**WRITTEN REQUEST**
Working from the top of the listing below, retype each line through the line containing "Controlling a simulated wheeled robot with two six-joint", both included, with no pictures.

Manipulation episode records
↓
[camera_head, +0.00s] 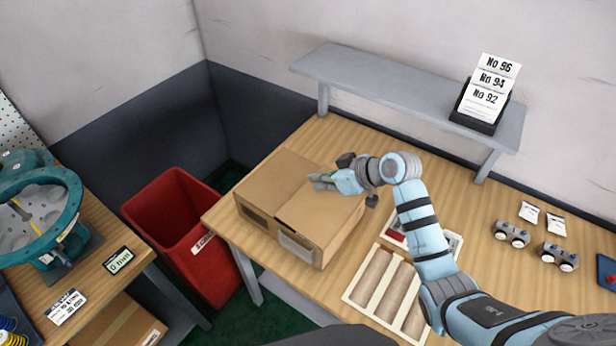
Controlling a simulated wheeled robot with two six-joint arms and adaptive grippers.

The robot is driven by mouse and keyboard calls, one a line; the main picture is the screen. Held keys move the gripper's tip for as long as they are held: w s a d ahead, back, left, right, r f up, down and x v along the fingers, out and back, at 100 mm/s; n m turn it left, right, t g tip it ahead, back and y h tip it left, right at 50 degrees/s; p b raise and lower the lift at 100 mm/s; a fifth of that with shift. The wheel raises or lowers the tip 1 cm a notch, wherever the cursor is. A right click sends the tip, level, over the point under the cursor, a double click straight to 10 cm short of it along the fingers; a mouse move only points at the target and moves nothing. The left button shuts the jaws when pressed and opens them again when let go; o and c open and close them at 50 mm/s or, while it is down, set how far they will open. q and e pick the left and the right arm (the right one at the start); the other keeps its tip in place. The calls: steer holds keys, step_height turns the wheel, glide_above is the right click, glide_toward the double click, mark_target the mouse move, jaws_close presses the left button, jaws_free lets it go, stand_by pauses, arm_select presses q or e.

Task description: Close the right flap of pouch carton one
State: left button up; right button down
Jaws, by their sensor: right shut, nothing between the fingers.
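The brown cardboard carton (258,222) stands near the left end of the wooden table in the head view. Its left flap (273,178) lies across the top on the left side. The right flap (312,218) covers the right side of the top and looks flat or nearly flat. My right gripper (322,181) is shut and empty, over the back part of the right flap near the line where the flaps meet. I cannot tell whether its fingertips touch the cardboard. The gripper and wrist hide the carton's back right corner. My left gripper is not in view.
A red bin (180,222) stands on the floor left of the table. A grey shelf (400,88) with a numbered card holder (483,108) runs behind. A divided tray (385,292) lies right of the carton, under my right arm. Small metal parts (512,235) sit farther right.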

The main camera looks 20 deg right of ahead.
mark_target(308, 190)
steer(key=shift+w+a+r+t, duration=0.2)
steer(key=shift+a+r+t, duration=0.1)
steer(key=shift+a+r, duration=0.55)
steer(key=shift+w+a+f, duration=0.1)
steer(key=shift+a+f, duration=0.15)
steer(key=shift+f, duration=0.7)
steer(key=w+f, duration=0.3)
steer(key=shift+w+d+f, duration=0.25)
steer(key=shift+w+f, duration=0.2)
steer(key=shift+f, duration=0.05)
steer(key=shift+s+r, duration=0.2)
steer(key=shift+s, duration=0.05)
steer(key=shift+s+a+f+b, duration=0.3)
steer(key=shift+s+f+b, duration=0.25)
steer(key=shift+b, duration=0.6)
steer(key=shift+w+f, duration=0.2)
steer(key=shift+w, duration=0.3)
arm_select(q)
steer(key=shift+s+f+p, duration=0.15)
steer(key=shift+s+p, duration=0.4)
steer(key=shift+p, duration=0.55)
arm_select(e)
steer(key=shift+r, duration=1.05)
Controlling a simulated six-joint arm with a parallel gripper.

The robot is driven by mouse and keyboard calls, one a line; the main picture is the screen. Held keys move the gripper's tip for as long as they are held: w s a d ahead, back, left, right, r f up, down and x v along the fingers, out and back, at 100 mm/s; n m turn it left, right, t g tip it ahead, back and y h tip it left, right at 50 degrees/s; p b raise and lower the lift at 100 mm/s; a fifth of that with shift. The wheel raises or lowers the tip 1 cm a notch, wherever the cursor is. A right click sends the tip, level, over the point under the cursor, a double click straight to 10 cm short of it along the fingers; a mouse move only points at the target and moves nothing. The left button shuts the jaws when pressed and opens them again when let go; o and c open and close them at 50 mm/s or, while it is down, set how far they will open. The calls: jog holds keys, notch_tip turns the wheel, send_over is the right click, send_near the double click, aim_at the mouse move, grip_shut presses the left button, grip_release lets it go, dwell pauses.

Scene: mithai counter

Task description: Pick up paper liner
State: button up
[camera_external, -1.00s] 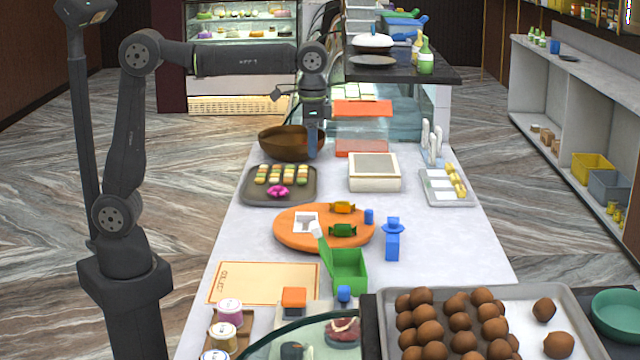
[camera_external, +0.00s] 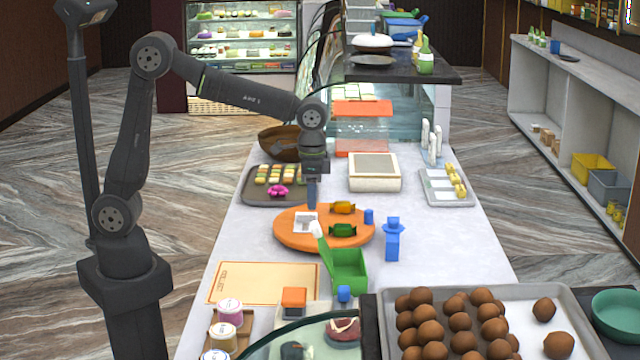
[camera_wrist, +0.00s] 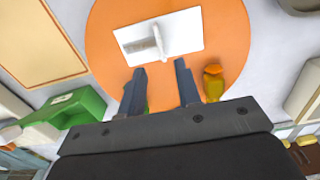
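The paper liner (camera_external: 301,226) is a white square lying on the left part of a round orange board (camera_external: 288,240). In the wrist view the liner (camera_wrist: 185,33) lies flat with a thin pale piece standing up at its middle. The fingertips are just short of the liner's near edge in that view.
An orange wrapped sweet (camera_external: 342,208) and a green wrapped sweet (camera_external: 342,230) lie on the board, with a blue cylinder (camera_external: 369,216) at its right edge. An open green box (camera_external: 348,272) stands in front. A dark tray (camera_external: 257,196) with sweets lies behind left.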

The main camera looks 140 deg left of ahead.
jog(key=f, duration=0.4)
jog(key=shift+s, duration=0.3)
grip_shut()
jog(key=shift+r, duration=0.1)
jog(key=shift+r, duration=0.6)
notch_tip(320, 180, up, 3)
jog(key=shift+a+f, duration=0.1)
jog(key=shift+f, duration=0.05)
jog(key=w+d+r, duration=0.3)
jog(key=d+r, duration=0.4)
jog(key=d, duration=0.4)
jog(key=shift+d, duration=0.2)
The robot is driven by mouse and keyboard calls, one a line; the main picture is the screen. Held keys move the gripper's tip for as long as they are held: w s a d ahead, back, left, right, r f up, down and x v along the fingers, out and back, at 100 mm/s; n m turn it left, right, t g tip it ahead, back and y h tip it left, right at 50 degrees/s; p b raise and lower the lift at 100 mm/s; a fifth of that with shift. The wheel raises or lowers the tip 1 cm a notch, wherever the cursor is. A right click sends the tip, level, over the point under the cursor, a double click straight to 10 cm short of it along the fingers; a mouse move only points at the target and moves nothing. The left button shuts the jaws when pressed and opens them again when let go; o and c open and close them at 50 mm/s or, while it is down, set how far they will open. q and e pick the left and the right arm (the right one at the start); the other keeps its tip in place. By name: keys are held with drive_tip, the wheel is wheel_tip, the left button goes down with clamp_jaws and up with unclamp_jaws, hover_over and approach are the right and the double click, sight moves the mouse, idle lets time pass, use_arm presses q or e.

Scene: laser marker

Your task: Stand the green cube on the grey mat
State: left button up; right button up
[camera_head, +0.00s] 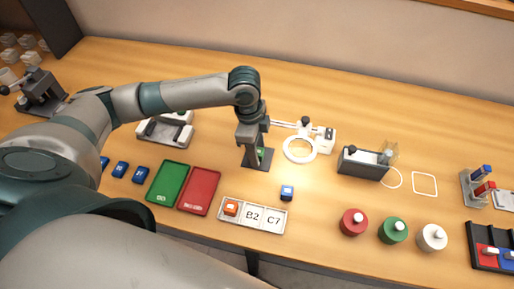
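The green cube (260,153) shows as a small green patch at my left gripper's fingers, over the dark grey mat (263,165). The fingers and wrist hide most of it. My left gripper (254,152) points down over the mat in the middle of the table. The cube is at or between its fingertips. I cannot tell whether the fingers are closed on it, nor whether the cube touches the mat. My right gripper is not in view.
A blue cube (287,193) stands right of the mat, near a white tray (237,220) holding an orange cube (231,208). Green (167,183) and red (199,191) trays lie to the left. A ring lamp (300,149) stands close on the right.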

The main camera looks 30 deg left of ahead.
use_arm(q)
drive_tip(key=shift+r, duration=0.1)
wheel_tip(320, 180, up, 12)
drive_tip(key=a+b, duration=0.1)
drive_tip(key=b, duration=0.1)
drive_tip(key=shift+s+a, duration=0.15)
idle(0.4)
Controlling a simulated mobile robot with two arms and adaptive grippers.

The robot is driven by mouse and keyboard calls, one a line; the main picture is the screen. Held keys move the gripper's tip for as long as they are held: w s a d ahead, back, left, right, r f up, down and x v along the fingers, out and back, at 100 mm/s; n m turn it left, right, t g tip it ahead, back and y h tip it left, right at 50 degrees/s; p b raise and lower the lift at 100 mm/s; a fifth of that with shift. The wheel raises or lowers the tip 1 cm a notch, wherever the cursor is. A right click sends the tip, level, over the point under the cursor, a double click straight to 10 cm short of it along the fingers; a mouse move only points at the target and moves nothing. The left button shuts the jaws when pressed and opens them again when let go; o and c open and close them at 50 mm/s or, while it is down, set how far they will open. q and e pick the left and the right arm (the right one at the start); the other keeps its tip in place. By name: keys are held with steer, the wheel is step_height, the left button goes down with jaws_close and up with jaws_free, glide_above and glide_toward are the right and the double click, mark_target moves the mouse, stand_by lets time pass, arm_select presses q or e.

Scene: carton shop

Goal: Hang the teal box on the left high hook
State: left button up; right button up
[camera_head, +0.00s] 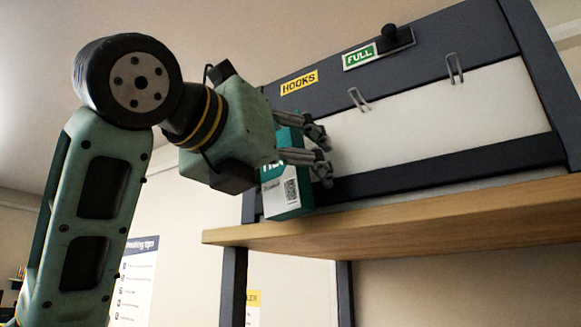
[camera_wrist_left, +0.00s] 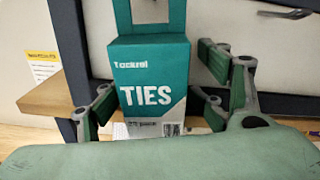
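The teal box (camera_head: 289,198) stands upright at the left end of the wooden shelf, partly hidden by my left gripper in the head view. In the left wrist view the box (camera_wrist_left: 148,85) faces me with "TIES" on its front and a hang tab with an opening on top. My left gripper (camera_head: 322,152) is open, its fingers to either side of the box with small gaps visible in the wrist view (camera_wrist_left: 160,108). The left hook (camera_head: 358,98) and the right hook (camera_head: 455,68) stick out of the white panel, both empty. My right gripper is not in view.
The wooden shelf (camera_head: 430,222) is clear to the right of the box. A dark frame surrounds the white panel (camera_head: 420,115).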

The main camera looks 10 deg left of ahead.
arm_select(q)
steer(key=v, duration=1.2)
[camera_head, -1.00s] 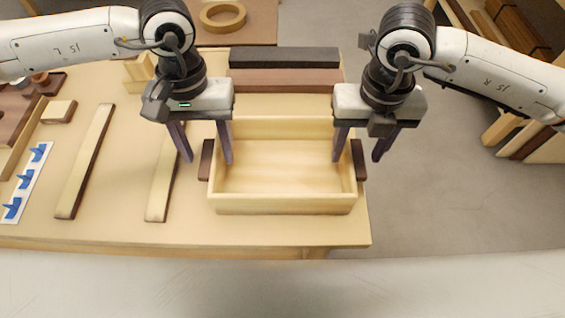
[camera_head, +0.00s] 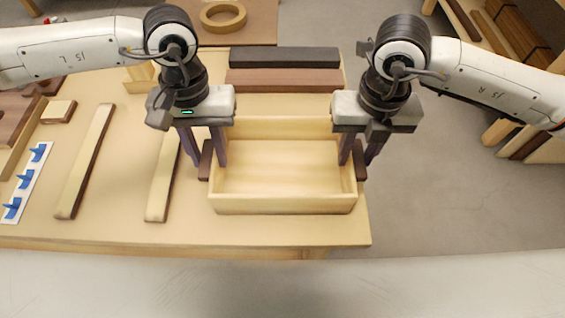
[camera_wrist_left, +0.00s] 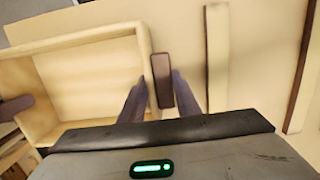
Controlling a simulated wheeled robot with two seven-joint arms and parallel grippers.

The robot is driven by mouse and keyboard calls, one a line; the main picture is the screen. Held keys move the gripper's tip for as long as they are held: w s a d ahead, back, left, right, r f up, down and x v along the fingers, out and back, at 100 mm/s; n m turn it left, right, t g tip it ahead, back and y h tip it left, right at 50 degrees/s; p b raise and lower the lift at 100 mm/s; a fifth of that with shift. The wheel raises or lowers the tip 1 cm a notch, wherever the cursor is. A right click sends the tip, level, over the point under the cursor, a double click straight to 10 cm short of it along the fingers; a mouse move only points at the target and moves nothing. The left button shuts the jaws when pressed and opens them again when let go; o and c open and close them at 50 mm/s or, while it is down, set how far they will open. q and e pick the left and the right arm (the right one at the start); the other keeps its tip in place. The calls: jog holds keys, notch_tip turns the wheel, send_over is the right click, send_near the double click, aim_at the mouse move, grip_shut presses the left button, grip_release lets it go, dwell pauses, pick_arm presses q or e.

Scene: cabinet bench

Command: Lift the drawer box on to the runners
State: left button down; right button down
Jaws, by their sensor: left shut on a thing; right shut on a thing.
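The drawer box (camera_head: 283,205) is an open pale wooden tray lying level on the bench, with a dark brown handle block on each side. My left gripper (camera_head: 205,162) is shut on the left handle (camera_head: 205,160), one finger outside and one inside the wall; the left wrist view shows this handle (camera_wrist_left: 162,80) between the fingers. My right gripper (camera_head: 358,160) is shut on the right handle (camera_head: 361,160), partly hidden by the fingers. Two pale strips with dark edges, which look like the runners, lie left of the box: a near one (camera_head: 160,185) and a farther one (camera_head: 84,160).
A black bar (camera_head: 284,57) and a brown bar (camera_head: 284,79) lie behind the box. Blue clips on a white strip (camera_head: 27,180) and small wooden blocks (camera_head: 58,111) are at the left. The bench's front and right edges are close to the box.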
↑
**COMPLETED EXERCISE**
[camera_head, +0.00s] 
Controlling a simulated wheeled robot with two six-joint arms and adaptive grippers.

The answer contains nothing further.